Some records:

-- Start --

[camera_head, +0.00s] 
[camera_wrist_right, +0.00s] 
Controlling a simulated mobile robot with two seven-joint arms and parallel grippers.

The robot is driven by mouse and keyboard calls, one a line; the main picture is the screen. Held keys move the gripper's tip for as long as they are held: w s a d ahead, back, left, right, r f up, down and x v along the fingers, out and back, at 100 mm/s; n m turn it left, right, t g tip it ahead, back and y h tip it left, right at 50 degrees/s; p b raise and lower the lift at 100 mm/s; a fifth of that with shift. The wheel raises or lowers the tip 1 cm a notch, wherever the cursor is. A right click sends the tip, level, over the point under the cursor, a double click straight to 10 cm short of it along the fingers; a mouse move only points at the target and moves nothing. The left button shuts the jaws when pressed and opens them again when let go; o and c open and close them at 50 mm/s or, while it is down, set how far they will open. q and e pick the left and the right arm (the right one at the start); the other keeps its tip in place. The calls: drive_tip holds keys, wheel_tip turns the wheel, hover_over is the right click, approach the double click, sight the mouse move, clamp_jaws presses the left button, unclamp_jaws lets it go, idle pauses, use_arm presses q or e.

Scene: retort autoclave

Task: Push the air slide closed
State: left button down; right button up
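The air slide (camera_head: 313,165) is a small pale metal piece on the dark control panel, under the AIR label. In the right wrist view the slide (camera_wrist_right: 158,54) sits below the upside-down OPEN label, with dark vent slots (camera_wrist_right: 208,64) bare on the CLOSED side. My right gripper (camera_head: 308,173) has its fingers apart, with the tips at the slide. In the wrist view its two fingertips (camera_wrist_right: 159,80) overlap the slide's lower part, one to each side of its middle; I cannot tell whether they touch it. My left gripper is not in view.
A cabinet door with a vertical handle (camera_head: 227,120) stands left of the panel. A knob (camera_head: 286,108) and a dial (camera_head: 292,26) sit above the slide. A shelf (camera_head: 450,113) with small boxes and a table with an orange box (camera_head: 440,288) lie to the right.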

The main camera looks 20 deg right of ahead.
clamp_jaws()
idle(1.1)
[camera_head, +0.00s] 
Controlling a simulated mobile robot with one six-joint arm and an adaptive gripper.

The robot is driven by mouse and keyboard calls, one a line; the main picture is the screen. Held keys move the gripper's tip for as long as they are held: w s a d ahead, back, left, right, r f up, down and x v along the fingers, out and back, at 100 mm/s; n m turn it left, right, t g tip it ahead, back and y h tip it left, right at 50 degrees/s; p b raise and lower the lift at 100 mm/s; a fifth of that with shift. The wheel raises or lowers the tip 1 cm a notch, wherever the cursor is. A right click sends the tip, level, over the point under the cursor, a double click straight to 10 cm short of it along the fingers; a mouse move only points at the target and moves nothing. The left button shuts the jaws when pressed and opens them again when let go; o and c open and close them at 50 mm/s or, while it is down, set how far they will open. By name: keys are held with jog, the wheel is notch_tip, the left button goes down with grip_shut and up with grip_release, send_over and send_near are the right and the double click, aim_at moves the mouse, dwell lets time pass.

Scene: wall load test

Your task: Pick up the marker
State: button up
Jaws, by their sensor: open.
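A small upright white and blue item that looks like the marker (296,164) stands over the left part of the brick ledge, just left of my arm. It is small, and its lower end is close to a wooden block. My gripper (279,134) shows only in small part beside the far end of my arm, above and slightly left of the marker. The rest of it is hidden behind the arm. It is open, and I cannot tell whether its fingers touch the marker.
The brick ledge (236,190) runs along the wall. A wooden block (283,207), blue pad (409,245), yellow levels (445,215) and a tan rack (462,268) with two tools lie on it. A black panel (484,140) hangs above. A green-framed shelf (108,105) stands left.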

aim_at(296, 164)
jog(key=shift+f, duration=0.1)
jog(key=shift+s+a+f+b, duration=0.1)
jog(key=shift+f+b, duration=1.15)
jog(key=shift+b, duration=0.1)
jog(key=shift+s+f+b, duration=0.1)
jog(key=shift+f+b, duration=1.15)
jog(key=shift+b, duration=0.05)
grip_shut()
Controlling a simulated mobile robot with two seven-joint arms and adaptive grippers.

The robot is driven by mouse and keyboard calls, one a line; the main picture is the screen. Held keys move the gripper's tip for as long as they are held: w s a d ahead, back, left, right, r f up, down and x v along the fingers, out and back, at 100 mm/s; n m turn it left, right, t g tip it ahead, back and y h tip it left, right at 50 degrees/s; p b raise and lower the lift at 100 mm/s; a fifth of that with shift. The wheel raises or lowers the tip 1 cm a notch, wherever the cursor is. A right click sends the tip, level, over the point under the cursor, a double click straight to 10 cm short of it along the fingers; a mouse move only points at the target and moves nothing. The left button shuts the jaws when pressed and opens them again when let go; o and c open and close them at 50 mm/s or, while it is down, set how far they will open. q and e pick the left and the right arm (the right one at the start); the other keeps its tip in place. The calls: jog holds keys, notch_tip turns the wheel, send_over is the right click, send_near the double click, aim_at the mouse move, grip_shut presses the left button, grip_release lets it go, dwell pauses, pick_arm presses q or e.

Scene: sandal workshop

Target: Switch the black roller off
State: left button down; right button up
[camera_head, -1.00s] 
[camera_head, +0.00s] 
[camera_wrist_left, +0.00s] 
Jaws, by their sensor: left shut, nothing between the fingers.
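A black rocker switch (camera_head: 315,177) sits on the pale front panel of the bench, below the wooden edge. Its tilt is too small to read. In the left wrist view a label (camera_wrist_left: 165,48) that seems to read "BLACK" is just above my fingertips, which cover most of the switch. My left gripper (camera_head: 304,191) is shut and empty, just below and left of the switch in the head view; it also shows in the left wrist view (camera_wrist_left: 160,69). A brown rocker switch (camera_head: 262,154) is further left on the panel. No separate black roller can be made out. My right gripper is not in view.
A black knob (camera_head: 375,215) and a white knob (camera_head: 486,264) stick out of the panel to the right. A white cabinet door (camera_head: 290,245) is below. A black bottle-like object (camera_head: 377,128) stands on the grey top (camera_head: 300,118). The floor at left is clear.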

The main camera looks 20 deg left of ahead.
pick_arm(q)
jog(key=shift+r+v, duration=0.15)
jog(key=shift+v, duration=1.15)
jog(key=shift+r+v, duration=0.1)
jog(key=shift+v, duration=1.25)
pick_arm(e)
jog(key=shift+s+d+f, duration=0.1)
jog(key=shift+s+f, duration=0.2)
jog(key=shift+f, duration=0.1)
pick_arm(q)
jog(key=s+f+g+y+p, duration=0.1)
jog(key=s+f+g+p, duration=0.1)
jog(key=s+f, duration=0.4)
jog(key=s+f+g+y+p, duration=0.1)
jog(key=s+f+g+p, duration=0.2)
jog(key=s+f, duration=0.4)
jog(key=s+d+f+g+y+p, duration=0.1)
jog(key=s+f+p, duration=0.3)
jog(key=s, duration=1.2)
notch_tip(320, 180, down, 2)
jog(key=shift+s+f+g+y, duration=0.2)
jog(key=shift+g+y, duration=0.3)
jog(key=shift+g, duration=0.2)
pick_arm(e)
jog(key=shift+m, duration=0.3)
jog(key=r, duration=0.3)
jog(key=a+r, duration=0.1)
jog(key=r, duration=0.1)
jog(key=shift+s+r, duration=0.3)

-- End --

What is required> Each line in the listing above that contains "adaptive" should be copied.

The response>
Controlling a simulated mobile robot with one six-joint arm and an adaptive gripper.
Controlling a simulated mobile robot with two seven-joint arms and adaptive grippers.

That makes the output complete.